Mim koymak: 1. (Bir şey) unutulmaması için işaret koymak. 2. Önemli bularak üstünde durmak, dikkate almak, önemli şeyler arasında saymak. “Bu atasözüne bir mim koy, dedi öğretmenim.”
Mürekkebi kurumadan: Bir şeyin yazılmasından çok kısa bir süre sonra.
Ne akar ne kokar: Kimseye ne faydası ne de zararı dokunan pısırık, çekingen kimseler için kullanılır.
Nur topu: Gürbüz, sağlıklı, çok güzel ve temiz çocuklar için söylenir.
Nutku tutulmak: Korkudan, üzüntüden, heyecandan konuşamaz olmak. “Katili karşısında görünce nutku tutuldu.”
Oğul balı: 1. Evlât, evlâdın ana babaya yansıyan geliri. 2. Oğul arılarının yaptığı bal.
On parmağında on marifet: Çok hünerli, becerikli, ustalığı çok, elinden her iş gelir.
Oya koymak: Bir işin sonucunu belirlemek üzere oy verilmesini istemek, oylama yoluyla bir topluluğun görüşünü almak. “Bu görüşü oya koymayı teklif ediyorum, kabul edenler el kaldırsınlar.”
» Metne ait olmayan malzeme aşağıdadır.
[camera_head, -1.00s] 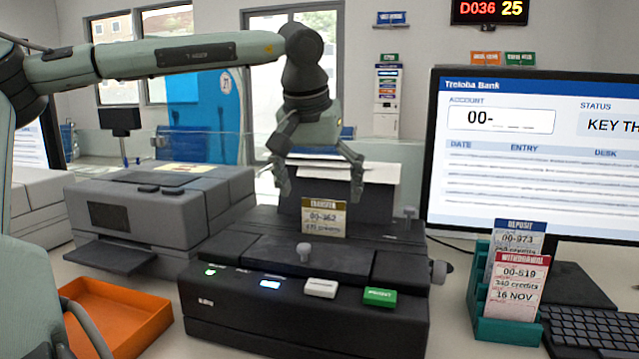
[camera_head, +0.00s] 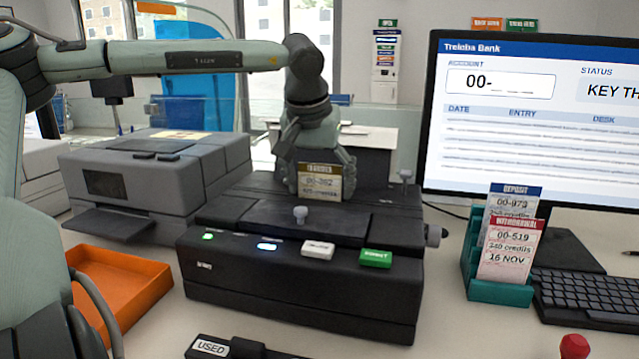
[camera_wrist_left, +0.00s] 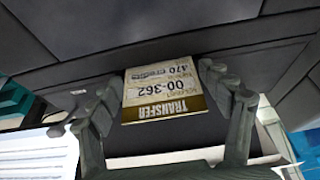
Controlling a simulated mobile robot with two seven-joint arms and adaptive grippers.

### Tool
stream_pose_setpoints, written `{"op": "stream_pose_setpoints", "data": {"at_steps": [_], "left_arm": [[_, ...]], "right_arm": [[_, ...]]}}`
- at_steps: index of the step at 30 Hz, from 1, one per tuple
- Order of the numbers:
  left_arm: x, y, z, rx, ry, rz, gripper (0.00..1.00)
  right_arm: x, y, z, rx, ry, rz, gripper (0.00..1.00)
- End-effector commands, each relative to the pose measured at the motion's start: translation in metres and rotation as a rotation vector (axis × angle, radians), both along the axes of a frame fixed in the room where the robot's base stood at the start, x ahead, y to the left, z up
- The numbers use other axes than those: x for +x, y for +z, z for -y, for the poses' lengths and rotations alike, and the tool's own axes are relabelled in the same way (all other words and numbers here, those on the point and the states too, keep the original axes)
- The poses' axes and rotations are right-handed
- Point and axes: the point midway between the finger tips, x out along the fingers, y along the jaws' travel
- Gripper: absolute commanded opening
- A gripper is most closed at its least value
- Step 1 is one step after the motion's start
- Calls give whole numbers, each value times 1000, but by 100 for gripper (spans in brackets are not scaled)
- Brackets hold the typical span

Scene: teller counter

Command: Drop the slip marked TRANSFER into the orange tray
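The TRANSFER slip (camera_head: 320,184), with a gold header and number 00-362, stands upright in the top of the dark machine (camera_head: 300,290). It also shows upside down in the left wrist view (camera_wrist_left: 160,88). My left gripper (camera_head: 321,175) is down at the slip, just behind it in the head view. In the wrist view its fingers (camera_wrist_left: 160,85) are apart, one close beside each side edge of the slip. Whether they touch it is hard to tell. The orange tray (camera_head: 135,268) is at the lower left, partly hidden by my arm. My right gripper is not in view.
A teal rack (camera_head: 500,290) holds the DEPOSIT slip (camera_head: 515,192) and WITHDRAWAL slip (camera_head: 510,250) at the right. A grey printer (camera_head: 150,185) stands behind the tray. A monitor (camera_head: 545,130) and keyboard (camera_head: 590,305) are at the right. A USED label (camera_head: 210,347) is at the front.

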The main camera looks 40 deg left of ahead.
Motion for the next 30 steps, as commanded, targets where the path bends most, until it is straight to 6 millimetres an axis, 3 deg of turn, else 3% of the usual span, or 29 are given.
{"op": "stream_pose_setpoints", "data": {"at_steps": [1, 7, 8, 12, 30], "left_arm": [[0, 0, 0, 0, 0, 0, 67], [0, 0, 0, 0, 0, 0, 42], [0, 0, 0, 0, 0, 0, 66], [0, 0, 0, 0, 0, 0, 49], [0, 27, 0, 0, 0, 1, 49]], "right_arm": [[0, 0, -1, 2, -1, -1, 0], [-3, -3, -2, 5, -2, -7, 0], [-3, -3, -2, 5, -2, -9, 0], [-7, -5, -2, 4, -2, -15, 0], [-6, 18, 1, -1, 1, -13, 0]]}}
Ölmek var, dönmek yok: “Neye mal olursa olsun, iş sonuna kadar götürülecektir, yapılmasından kaçınılmayacaktır” anlamında kullanılır. “Özgürlük yolunda ölmek var, dönmek yok bize.”
Ömrüne bereket: “Var ol, sağ ol, ömrün uzun olsun” anlamında kullanılır.
Özü sözü bir: Düşünceleri, söyledikleri ve yaptıkları bir olan, ne düşünüyorsa onu söyleyen, içi dışı bir olan kimse. “Özü sözü bir olan insanlara rastlamak gittikçe zorlaşıyor.”
Pabuç pahalı: Girişilen işin tehlikeli olduğunu anlatmak için kullanılır. “Baktı ki pabuç pahalı, hemen geri döndü.”
Palas pandıras: Acele olarak, hazırlanmaya zaman bulamadan. “Palas pandıras evden çıkmak zorunda kaldık.”
Para sızdırmak: Kandırarak, zorlayarak birinden para almak. “Kabadayılar esnaftan az para sızdırmadılar.”
Postu kurtarmak: Can tehlikesini atlatmak, öldürülme tehlikesi olan yerden kaçıp kurtulmak. “Postu kurtardık çok şükür.”
Pösteki saymak: İçinden çıkılması zor ve anlamsız bir işle uğraşmak.